Adapun imamat umum kaum beriman dan imamat jabatan atau
hirarkis, kendati berbeda hakekatnya dan bukan hanya tingkatnya, saling
terarahkan. Sebab keduanya dengan cara khasnya masing-masing mengambil bagian
dalam satu imamat Kristus.[16]
Dengan kekuasaan kudus yang ada padanya imam pejabat membentuk dan memimpin
umat keimaman. Ia menyelenggarakan korban Ekaristi atas nama Kristus, dan
mempersembahkannya kepada Allah atas nama segenap umat. Sedangkan umat beriman
berkat imamat rajawi mereka ikut serta dalam persembahan Ekaristi.[17]
Imamat itu mereka laksanakan dalam menyambut sakramen-sakramen, dalam berdoa
dan bersyukur, dengan memberi kesaksian hidup suci, dengan pengingkaran diri
serta cinta kasih yang aktif.
11.
(Pelaksanaan imamat umum dalam sakramen-sakramen)
Sifat suci persekutuan keimanan yang tersusun secara
organis itu diwujudkan baik dengan menerima sakramen-sakramen maupun dengan
mengamalkan keutamaan-keutamaan.
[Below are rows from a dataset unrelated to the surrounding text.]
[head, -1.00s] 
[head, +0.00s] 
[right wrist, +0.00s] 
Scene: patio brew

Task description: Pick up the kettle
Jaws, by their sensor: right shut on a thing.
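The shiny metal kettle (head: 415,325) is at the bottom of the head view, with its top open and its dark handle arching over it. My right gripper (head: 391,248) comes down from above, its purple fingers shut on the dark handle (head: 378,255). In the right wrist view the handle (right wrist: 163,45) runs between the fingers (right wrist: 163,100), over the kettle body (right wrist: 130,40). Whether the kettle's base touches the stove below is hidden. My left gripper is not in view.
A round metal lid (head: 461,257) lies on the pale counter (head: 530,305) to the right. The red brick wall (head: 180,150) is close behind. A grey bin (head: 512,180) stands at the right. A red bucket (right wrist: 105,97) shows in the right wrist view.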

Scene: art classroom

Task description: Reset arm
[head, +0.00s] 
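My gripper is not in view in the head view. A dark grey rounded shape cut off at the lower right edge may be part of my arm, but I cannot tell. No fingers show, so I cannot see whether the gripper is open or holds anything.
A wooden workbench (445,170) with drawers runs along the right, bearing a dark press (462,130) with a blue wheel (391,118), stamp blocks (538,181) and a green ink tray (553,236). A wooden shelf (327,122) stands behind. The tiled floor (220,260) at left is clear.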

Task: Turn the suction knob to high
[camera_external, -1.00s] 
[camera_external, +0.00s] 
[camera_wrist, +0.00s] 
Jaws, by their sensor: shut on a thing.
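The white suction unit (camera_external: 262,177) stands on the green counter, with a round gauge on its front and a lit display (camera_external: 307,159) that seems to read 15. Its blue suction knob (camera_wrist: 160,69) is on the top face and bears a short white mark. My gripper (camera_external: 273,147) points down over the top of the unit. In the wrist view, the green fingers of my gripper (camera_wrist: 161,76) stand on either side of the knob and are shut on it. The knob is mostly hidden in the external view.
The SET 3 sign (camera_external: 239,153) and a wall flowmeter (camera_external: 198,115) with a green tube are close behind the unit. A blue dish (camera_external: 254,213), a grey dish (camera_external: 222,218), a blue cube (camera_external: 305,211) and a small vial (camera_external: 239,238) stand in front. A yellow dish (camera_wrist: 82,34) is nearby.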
Dengan baptis kaum beriman dimasukkan ke dalam
tubuh Gereja; dengan menerima meterai mereka ditugaskan untuk menyelenggarakan
ibadat agama kristiani; karena sudah dilahirkan kembali menjadi anak-anak
Allah, mereka wajib mengakui di muka orang-orang iman, yang telah mereka terima
dari Allah melalui Gereja.[18]
Berkat sakramen penguatan mereka terikat pada Gereja secara lebih sempurna, dan
diperkaya dengan daya kekuatan Roh Kudus yang istimewa; dengan demikian mereka
semakin diwajibkan untuk menyebarluaskan dan membela iman sebagai saksi Kristus
yang sejati, dengan perkataan maupun perbuatan.[19]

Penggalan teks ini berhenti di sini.